What's the best practice for storing database credentials for an auto scaling environment, yet also requiring the ability to update database information?

For instance I have an auto-scaling site on AWS. At present there is only one database, but at some point new database instances are going to be added (either for data sharding or readonlys)

I'm trying to figure out the best way to store database credentials in a way that also makes them easily updated. Although I've mentioned AWS here ideally i'd like something that is platform agnostic if possible.

It's obviously wrong to store the database credentials in source control so my initial thoughts are along the following (but even this seems wrong)

Use the same username and password on all database servers (there could be different users still depending if it's a write or readonly DB, but all users would be on the servers that need them). Then somehow store these securely on a webserver image. Though I've also read some posts arguing that environment variables should also not be used so wondering how to do this.

A separate config file could potentially live in source control that merely details the addresses and names of the database servers though I also think this should be secret. The issue then arises about getting an updated list of database servers to all the webservers easily.

The problem I'm facing is how to update x number of servers with details of y databases in a secure manner when x and y can both change. y would in theory be more stable than x if x was auto scaling. But at the same time when it does change it would have a greater impact.

This will most likely be on a Linux (Ubuntu) machine. I haven't listed a specific scripting language though as it would be good if there are solutions that can be used more widely


1 Answer 1


Not really a best practice answer, but your use case sounds a lot like the common problem adressed in configuration management. Configuration management applications like Chef or Puppet provide you with the means to efficiently set up and configure software on clustered systems.

Usually you set up a master system that installs and configures all your other systems like application servers and database instances. The master updates configurations every n minutes based on rules like:

  1. When the number of application servers increased, deploy a configuration file containing all the databases credentials and start it up.
  2. When the number of database instances decreases, update all application servers configuration files and restart them one by one.
  3. When the number of database instances increases, get credentials for the new instances from the cloud service, update all application servers configuration files and restart them one by one.

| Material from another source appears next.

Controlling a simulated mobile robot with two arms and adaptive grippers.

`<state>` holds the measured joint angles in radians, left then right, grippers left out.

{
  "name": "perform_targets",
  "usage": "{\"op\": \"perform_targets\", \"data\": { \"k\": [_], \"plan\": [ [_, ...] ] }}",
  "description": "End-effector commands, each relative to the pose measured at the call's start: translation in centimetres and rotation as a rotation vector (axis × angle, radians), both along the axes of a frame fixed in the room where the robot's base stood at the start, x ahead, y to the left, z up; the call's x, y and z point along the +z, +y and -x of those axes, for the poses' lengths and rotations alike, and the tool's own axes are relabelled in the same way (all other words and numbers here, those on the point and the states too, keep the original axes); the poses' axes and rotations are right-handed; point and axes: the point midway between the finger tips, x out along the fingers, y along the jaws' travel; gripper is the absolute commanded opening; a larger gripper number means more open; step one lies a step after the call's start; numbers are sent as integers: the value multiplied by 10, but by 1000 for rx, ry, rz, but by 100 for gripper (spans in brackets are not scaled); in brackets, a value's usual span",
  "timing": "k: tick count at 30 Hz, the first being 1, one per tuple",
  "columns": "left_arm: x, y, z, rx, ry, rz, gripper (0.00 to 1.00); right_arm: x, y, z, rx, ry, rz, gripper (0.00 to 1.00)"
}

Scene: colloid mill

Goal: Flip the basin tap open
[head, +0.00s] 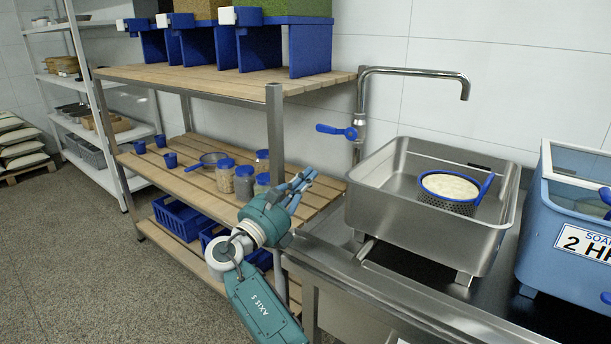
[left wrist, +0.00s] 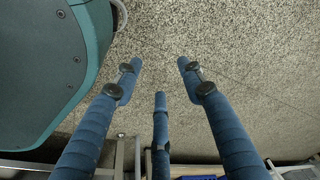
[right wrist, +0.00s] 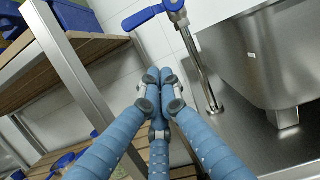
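The basin tap (head: 414,71) is a chrome pipe with a long spout bent over the metal basin (head: 388,215). Its blue lever handle (head: 331,129) points left in the head view. In the right wrist view the lever (right wrist: 143,18) lies at the top, beyond my fingertips, with the tap's pipe (right wrist: 203,75) to the right. My right gripper (head: 303,181) is below and left of the lever, apart from it. Its fingers are together and empty in the right wrist view (right wrist: 156,76). My left gripper (left wrist: 160,66) is open and empty over the speckled floor, outside the head view.
A perforated pot (head: 446,205) with pale contents sits in the basin. A wooden-slatted rack (head: 240,82) with jars stands left, its metal post (head: 275,135) close to my right arm. A blue soaking tub (head: 557,220) stands right. Bare wall lies behind the tap.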

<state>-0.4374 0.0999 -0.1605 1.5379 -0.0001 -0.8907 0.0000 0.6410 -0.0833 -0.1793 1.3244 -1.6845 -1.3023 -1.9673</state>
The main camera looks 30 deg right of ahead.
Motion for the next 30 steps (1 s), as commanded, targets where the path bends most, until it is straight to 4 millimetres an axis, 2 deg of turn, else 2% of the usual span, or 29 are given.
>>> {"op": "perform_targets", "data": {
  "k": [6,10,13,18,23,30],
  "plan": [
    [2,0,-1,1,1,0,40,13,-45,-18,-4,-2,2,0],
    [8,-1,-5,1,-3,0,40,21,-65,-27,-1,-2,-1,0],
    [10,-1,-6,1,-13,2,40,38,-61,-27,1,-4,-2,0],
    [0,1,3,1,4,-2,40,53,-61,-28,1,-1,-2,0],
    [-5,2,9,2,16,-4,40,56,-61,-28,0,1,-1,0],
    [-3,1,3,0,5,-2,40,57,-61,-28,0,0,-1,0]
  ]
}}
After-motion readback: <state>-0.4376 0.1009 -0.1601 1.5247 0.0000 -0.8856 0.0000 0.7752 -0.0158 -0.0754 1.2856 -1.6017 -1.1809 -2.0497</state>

You might also consider having the configuration management application provision your databases. In this case you could go as far as having random passwords generated whenever a new database is required, database users generated automatically and credentials published to all application servers. Strictly speaking, no human would have to get in touch with these database passwords anymore!

Finally let's state some security considerations:

  • Obviously the master system is a valuable target, and should be secured reasonably. E.g. it should be placed in a MZ (militarized zone) with strongly regulated network access.
  • The traffic between master and the other systems is usually encrypted to prevent leakage of credentials and other sensitive information.